Le problème : la concurrence des calam’

Ce dernier produit assurantiel, la MRC, retient l’attention car il présente plusieurs avantages. La MRC est subventionnée, elle est donc accessible à moindre coût pour l’agriculteur. Elle couvre de nombreux aléas climatiques : sécheresse, excès de température, coup de chaleur, coup de soleil, températures basses, manque de rayonnement solaire, coup de froid, gel, excès d’eau, pluies violentes, pluies torrentielles, humidité excessive, grêle, poids de la neige ou du givre, tempête, tourbillon et vent de sable. Elle est aussi adaptable aux besoins de l’exploitant via le rachat de franchises et de garanties.

Créée en 2005, la MRC a subi un lifting en 2016 pour mieux répondre aux besoins des exploitants. Pourtant, en 2020, seules 18 % des surfaces assurables étaient couvertes par une MRC. Ce chiffre laisse entrevoir de fortes disparités : les productions les plus couvertes sont les grandes cultures (33 % des surfaces) et la viticulture (34 %), mais la mayonnaise ne prend pas en arboriculture (3 %) ni en prairies (1 %). La raison est simple, indique le directeur du marché de l’agriculture de Pacifica (Crédit Agricole), Jean-Michel Geeraert : « Le développement des offres assurantielles en arboriculture et prairies n’a pas pu se réaliser du fait de la concurrence avec le fonds de calamités agricoles ».

Créé en 1964, le régime des calamités est alimenté par le Fonds national de gestion des risques en agriculture (FNGRA). Il permet de réparer les pertes de récolte et de fonds d’origine climatique. En 2009 et 2011, les grandes cultures et la viticulture sont sorties du champ des calamités agricoles car les taux de souscription à la MRC étant relativement bons (27,6 % et 15,8 %), l’État a considéré que ces productions étaient désormais assurables. Par la suite, sans le filet de sécurité des calamités, la MRC a continué à faire des émules.

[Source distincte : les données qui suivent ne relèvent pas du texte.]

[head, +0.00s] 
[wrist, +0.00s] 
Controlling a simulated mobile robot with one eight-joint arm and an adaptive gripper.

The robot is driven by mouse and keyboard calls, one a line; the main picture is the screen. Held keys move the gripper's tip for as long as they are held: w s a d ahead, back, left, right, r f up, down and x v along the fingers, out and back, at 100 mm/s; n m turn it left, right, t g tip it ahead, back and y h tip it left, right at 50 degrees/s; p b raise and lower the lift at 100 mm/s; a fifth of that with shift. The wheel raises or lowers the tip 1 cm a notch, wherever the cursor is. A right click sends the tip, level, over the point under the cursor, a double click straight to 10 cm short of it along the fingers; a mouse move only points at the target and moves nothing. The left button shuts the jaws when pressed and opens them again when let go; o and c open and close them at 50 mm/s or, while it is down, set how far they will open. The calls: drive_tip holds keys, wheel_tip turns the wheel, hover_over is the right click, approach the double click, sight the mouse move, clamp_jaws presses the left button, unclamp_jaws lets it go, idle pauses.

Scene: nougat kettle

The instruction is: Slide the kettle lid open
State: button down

À l’inverse, les prairies et l’arboriculture demeurent jusqu’à aujourd’hui dans le champ des calamités agricoles car les taux de souscription à la MRC sont tellement bas que ces productions sont considérées non assurables. Arboriculteurs et éleveurs préfèrent en effet le régime d’indemnisation gratuit (les calamités) à l’assurance payante (MRC), deux dispositifs exclusifs l’un de l’autre. Il faut dire que côté arboriculture, le coût de l’assurance est élevé : en 2016, la prime (cotisation) moyenne restant à charge d’un arboriculteur était de 640 euros par hectare. Or, beaucoup avaient déjà souscrit à une assurance contre la grêle ou investi dans des moyens de protection. En prairies en revanche, la prime moyenne restant à charge d’un éleveur était de 11 euros par hectare. Un prix qui semble imbattable, comparé à ce qui était pratiqué en céréales (22 euros/ha) et en viticulture (165 euros/ha).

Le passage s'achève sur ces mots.